Where I would criticise the film is in its sometime-usage of rather ‘jumpy’ scares. It’s not minute-to-minute by any means but there are some…now, a little goes a very long way with this type of effect, and there are more than I thought the film needed. The scenes which really made my skin crawl, and it’s worth reiterating that yes, this film achieved that on several occasions, were the quieter moments. A figure glimpsed out of the corner of the eye…a child peering through a half-open door…half light and uncertainty really establish the scares here, and while a few louder scares up the ante, too many of these risk that palpable sense of dread.

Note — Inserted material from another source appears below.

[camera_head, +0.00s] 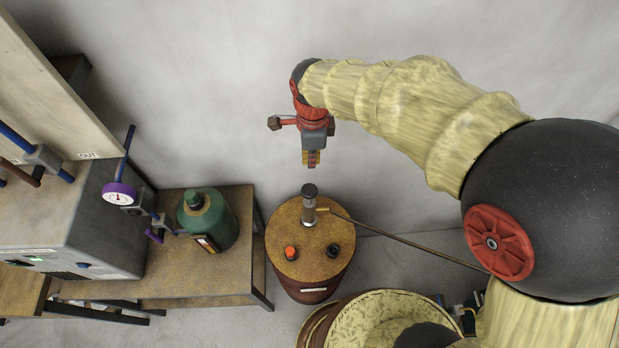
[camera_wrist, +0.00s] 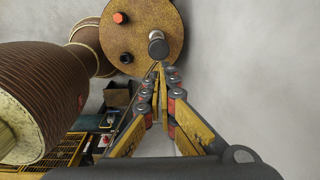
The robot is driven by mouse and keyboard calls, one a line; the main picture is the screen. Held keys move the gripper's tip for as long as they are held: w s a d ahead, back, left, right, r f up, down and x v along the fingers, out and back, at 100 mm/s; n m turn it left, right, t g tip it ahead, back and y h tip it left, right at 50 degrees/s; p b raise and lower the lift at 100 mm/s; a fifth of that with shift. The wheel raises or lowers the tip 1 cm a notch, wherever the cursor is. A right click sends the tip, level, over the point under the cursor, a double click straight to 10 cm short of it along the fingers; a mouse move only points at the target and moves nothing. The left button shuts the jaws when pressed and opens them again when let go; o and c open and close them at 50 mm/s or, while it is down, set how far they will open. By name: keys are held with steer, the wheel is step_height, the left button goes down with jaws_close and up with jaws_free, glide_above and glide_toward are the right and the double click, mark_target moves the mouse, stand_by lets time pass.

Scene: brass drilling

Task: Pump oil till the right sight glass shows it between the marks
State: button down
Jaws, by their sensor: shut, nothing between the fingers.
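A drum with a rusty yellow top (camera_head: 280,262) stands on the floor in the head view, and its top shows in the wrist view (camera_wrist: 160,25). A hand pump with a dark round knob (camera_head: 309,190) on a metal body (camera_head: 309,212) stands upright on the drum top. The knob also shows in the wrist view (camera_wrist: 157,47). A thin pipe (camera_head: 400,240) runs from the pump to the lower right. My gripper (camera_head: 312,163) is shut and empty, above and apart from the pump knob; its fingertips (camera_wrist: 161,66) look close below the knob in the wrist view. I cannot make out any sight glass.
An orange cap (camera_head: 291,253) and a black cap (camera_head: 333,250) are on the drum top. A green bottle (camera_head: 207,220) stands on a bench to the left, beside a grey machine (camera_head: 70,215) with a purple-rimmed gauge (camera_head: 118,195). A pale wall is behind the drum.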

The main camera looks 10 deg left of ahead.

Overall, however, this is a fine piece of storytelling. While I have seen the film criticised for Radcliffe’s emotionally-barren performance, I thought that it was exactly what you might expect from a very young man in such circumstances. Some slight flashiness does not detract from the pleasing English Gothic vibe of this film, nor does it take anything away from the dank, heavy sadness which casts its spell over the story and its characters. The Woman in Black is another score for Hammer, and proof positive that you do not need gallons of blood to make an impact in modern horror.